《文化》徒然草-120
人類は常に進歩と進化を続けてきた。何の為のそれだったのか。おそらく作業効率と安全性のもとに考え、つくられて来たのだ。そうして、文明は「より速く」「より大きく」「より強く」「より正確に」そして休むことなく24時間動作し続けるロボットを考えたのだ。
機械に肩代わりさせた労働時間の省力・短縮により、得たものは一体何なのか。その時間を自分の余暇や生活のゆとりにどれだけ活かせたのだろうか。果して文明の進歩は人間に幸福という意味を創造したのだろうか。
外食産業はウエイトレスの代わりにロボットを使い始めた。しかし、配膳して帰るだけのロボットが店内を動き廻っている様を見ていると、自分が食べるだけのロボットになってしまった様な気になってくる。人間の食事は生存するためだけの餌ではない筈だ。
作る人の想いと、それを持ってくる給仕の人との僅かな会話と、「美味しかった」と告げる客と料理人との間の心の交流こそ、食事をした、美味しい料理を頂いたという満足感と至福の一時を過ごせた喜びを共に伝え合い、心の交流をしたその時を生きた、それこそが食の醍醐味ではないか。その時を共にすごせなくて、食事という行為は有り得ない。

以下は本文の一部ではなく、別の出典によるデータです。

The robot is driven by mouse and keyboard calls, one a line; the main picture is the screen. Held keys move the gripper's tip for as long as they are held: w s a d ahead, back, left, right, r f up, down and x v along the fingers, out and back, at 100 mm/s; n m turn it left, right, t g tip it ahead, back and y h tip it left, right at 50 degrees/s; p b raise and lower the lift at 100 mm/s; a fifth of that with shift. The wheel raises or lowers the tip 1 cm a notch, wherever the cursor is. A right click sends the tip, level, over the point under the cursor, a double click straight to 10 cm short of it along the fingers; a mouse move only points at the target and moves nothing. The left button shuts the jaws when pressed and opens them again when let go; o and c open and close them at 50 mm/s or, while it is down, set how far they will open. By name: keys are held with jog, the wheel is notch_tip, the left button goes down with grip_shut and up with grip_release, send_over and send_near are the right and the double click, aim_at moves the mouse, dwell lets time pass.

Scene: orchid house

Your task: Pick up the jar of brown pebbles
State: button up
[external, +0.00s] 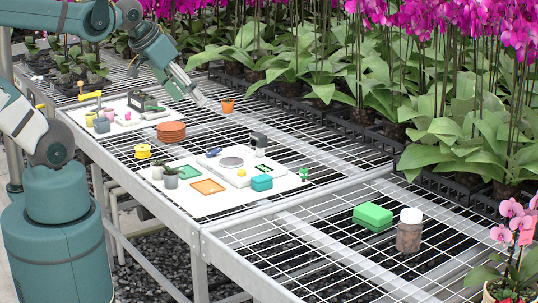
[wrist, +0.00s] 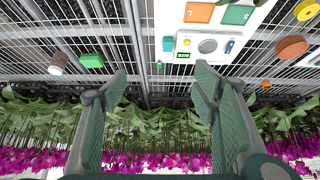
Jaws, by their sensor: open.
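The jar of brown pebbles (external: 409,232) stands upright on the wire bench at the front right in the external view. It has a white lid and clear sides with brown contents. In the wrist view the jar (wrist: 57,64) is small, at the upper left, beside a green box. My gripper (external: 198,100) is over the far left part of the bench in the external view, well away from the jar. In the wrist view my gripper (wrist: 160,75) has its two fingers wide apart with nothing between them.
A green box (external: 373,216) sits just left of the jar. A white board (external: 215,207) with a scale, small pots and coloured squares lies mid-bench. Stacked terracotta saucers (external: 171,132) and an orange pot (external: 228,105) stand farther back. Orchids (external: 450,120) line the back edge.

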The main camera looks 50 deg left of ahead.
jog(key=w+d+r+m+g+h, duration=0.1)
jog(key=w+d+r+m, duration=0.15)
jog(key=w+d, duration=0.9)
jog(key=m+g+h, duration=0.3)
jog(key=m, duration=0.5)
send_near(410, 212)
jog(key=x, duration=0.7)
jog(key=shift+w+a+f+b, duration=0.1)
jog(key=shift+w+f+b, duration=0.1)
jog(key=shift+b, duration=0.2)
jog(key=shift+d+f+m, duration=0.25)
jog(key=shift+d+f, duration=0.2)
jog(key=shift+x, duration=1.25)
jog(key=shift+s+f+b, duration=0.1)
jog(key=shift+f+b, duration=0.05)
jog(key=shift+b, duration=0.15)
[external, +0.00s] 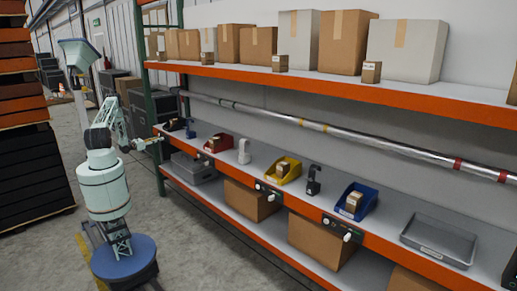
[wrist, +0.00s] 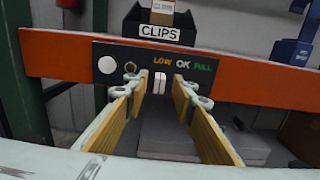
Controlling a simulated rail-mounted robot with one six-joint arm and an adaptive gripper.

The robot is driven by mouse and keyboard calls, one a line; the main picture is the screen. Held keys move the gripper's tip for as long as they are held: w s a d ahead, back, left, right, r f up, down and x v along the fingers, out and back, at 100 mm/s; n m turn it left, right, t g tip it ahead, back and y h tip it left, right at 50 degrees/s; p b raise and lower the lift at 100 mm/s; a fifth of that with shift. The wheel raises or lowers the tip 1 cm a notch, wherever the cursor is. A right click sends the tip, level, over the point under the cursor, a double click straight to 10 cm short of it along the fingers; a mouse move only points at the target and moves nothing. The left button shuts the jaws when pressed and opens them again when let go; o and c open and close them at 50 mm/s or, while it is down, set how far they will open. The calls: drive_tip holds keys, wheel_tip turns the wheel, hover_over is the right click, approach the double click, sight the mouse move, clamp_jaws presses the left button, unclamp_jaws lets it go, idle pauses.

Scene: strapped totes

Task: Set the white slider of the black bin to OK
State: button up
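The black bin (wrist: 160,28), labelled CLIPS, sits on the shelf at the top of the wrist view. Below it a dark panel (wrist: 205,80) on the orange beam carries the words LOW, OK and FULL. The white slider (wrist: 160,83), with a dark line down its middle, stands below LOW, left of OK. My gripper (wrist: 161,92) is open, with one finger left and one right of the slider, and gaps show on both sides. How deep the fingertips reach is unclear. In the external view my gripper (external: 160,139) is at the beam near the black bin (external: 175,124).
A round white knob (wrist: 107,65) and a dark round fitting (wrist: 129,67) are on the panel's left. A blue object (wrist: 291,50) stands at right on the shelf. A grey tote (external: 193,168) lies on the lower shelf. A green post (external: 152,125) stands at left.

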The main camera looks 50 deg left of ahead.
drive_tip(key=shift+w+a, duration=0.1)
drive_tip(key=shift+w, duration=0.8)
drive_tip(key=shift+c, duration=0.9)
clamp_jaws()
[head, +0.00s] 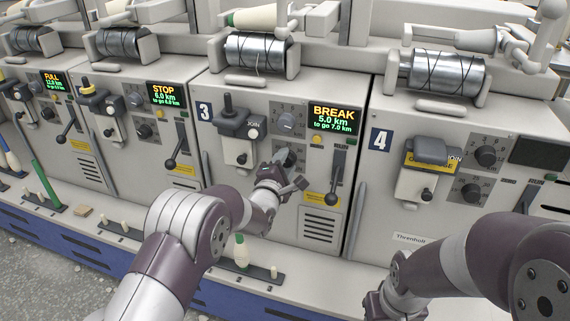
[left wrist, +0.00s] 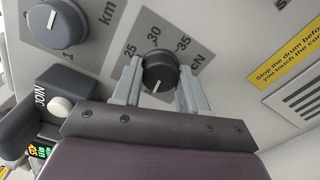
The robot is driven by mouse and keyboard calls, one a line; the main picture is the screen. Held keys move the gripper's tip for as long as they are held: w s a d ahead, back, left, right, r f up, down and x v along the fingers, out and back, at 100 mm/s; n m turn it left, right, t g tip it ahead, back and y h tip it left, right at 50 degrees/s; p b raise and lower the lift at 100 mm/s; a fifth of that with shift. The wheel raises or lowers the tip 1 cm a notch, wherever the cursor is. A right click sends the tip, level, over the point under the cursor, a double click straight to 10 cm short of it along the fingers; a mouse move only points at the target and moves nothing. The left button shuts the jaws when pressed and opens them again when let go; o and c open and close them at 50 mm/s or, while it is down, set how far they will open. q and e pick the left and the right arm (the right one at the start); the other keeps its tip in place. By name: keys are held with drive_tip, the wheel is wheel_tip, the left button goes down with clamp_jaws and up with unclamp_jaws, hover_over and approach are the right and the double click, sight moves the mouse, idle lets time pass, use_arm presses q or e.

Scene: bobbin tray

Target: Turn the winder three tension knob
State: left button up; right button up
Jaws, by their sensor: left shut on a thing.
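Winder three (head: 261,170) stands in the middle of the head view, marked with a white 3, its display (head: 334,119) reading BREAK, 5.0 km, to go 7.0 km. Its tension knob (left wrist: 159,72) is dark and round, on a grey dial marked 25, 30, 35 and cN in the left wrist view. My left gripper (left wrist: 160,85) is shut on this knob, one finger on each side. In the head view my left gripper (head: 287,170) partly hides the knob. My right gripper (head: 378,304) is low at the bottom right, its fingers not clearly visible.
The km knob (left wrist: 57,24) sits beside the tension knob, with the JOIN button (left wrist: 61,107) below it. A dark lever (head: 334,185) stands close to the right of my left gripper. Winder four (head: 440,180) is at the right. A green-tipped cone (head: 241,252) stands on the ledge below.

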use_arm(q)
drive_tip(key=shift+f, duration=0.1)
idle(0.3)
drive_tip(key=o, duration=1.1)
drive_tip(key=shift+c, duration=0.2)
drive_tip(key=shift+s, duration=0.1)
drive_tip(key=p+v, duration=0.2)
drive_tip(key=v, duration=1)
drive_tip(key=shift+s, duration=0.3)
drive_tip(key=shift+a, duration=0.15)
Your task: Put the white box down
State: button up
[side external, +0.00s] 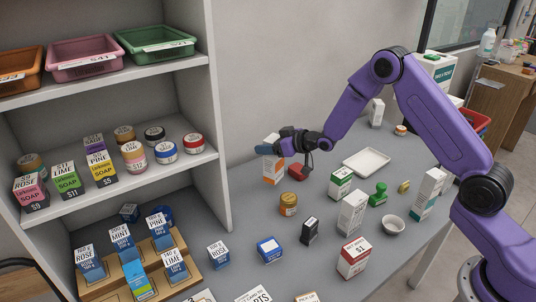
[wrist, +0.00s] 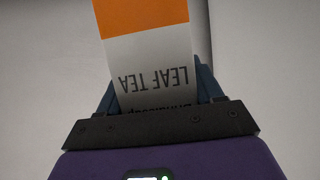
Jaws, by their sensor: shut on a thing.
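The white box with an orange band (side external: 273,169) is upright between the fingers of my gripper (side external: 268,151), near the back wall and to the right of the shelf unit. In the wrist view, the same white box (wrist: 150,62) fills the space between the dark blue fingers of my gripper (wrist: 155,95). Its "LEAF TEA" lettering reads upside down there, and its orange part is at the top of the picture. My gripper is shut on it. I cannot tell whether its base touches the grey counter (side external: 235,268).
An amber jar (side external: 288,204) stands just in front of the box. A white tray (side external: 366,162) lies to the right, with a green-and-white box (side external: 340,182) before it. The shelf unit's upright (side external: 217,120) is close on the left. Bare counter lies between shelf and jar.

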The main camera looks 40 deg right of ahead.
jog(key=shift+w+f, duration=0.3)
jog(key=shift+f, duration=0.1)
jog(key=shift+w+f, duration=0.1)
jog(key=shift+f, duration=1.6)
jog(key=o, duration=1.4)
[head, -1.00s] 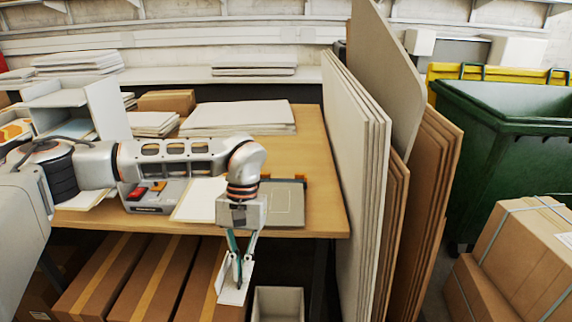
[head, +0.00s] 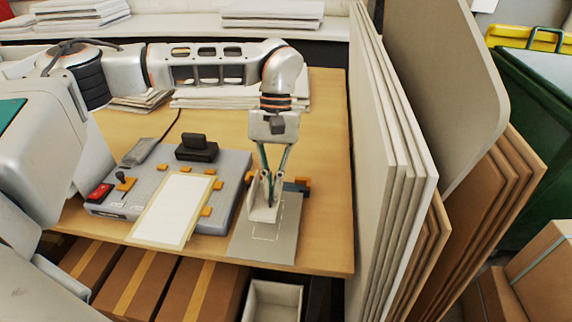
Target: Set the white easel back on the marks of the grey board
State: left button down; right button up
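The white easel (head: 262,213) is small and upright in the head view, over the grey board. My left gripper (head: 269,190) points down from above with its fingers closed around the easel's upper part. The grey board (head: 282,245) lies flat at the front edge of the wooden table. Its marks, a thin pale outline, show just below and around the easel's foot. I cannot tell whether the easel touches the board or hangs slightly above it. The fingers hide part of the easel. My right gripper is out of view.
A grey laminator (head: 228,180) with orange tabs and a white sheet (head: 172,208) stands left of the board. Tall white panels (head: 385,150) lean close at the table's right side. A pale bin (head: 273,302) is below the front edge. Bare table (head: 325,150) lies behind the board.

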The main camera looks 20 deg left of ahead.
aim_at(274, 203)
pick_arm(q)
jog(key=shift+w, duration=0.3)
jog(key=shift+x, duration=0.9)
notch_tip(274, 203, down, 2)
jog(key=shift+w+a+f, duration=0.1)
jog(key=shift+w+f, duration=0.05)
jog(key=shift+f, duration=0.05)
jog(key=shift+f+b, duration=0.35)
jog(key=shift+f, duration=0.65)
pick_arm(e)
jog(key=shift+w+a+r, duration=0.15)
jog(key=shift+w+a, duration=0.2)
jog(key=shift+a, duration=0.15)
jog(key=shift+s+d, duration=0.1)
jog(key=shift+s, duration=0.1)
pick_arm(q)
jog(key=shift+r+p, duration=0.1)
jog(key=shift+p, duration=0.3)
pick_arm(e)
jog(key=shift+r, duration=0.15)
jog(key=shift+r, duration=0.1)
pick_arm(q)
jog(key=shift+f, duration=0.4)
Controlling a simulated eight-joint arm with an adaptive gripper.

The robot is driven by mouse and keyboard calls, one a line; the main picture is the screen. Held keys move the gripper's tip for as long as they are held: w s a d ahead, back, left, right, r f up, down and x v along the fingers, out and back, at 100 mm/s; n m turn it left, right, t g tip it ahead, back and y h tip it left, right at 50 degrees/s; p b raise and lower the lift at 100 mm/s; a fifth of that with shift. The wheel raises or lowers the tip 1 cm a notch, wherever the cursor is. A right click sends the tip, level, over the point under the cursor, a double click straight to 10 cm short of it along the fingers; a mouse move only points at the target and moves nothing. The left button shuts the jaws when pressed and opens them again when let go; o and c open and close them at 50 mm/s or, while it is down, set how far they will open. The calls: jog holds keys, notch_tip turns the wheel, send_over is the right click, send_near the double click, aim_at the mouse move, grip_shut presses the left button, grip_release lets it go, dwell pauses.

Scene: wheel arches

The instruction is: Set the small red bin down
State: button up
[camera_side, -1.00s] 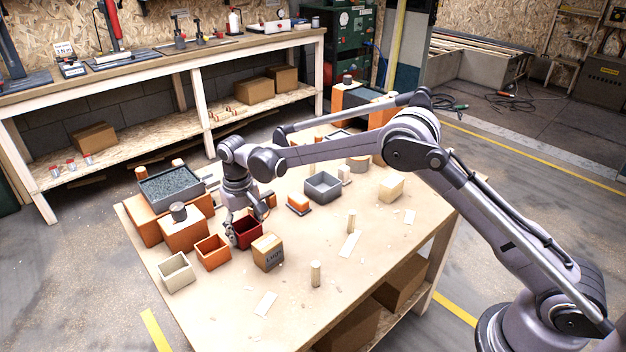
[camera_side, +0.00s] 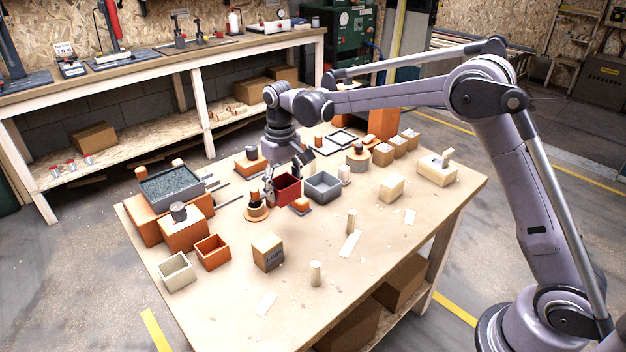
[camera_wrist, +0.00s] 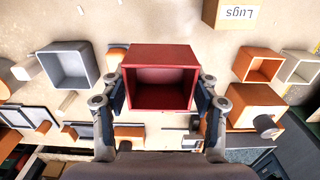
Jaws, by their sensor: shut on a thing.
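The small red bin (camera_side: 287,189) is an open-topped dark red box. My gripper (camera_side: 283,182) is shut on it, and the bin appears raised above the table, just left of the grey bin (camera_side: 322,186). In the wrist view the red bin (camera_wrist: 160,82) sits between the two fingers of my gripper (camera_wrist: 160,97), one on each side, with its open top facing the camera and its inside empty. The bin's underside is hidden, so its exact height above the table cannot be told.
An orange bin (camera_side: 213,252) and a cream bin (camera_side: 177,272) stand at the front left. The "Lugs" box (camera_side: 268,252) is in front of my gripper. An orange round piece (camera_side: 257,209) stands close left of the red bin. The table's front middle (camera_side: 250,300) is mostly clear.

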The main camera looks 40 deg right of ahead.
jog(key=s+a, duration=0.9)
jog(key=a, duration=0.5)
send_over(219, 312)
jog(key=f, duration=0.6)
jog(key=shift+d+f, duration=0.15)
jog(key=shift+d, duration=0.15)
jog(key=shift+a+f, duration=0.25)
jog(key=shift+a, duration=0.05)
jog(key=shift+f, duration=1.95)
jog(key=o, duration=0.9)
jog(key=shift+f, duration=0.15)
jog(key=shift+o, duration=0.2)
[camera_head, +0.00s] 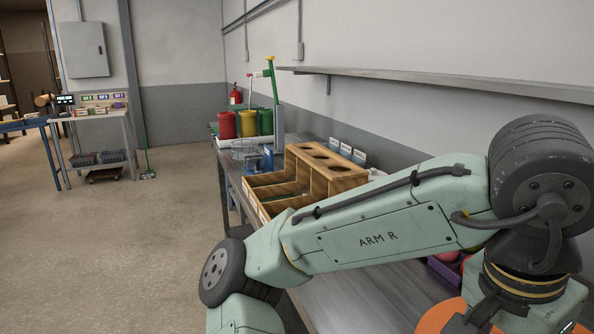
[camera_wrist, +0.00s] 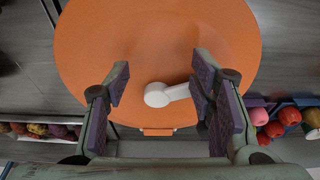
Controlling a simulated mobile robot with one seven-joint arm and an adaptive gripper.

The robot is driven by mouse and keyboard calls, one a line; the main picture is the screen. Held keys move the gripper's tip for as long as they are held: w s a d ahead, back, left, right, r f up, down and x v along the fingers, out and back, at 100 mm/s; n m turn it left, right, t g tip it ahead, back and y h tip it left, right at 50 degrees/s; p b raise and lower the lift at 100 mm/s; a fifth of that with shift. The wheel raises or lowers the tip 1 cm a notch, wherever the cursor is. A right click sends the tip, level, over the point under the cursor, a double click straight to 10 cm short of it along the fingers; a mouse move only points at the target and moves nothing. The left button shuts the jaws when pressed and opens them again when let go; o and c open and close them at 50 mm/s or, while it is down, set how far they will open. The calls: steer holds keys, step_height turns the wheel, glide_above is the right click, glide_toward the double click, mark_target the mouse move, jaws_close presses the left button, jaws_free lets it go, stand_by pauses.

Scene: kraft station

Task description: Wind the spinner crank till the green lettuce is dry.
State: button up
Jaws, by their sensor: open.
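The spinner shows from above in the wrist view as a large round orange lid (camera_wrist: 150,45). Its white crank (camera_wrist: 180,92) lies across the near part of the lid, with a round knob (camera_wrist: 157,95) at its left end. My gripper (camera_wrist: 161,84) is open over the lid, one purple-padded finger on each side of the knob. The right finger appears close to the crank's right end; I cannot tell whether it touches. In the head view, part of the orange lid (camera_head: 437,315) shows under my wrist. The green lettuce is hidden beneath the lid.
In the wrist view, red and pink round items (camera_wrist: 290,116) lie right of the spinner, and more produce (camera_wrist: 35,129) lies left. The head view shows a wooden compartment box (camera_head: 330,172) and coloured bins (camera_head: 248,124) farther along the bench. A wall shelf (camera_head: 420,80) runs above.

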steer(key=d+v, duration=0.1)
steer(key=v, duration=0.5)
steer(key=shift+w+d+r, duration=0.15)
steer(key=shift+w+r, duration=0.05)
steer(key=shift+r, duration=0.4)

食する一連の行為には、人間が人間らしく生きていると実感させる、一時の幸福感に浸れる何ものにも代え難い崇高な行為なのである。謂わば、神事というべきかもしれない。その尊厳をいとも簡単に、心ない唯の機能だけの機械が、神聖な食事の世界に介入してもいいものだろうか。私は甚だ疑問を抱く。
人間の営みの中にずかずかと合理化・安全・効率の基に情緒や感性・美や形式・儀式の世界に踏み込むことを私は良しとしない。あくまで人間が人間であるための守るべき領域は何かを考えさせる。それは、心の交流によって成立する「文化」である。ロボット・AIがつくれない唯一のものである。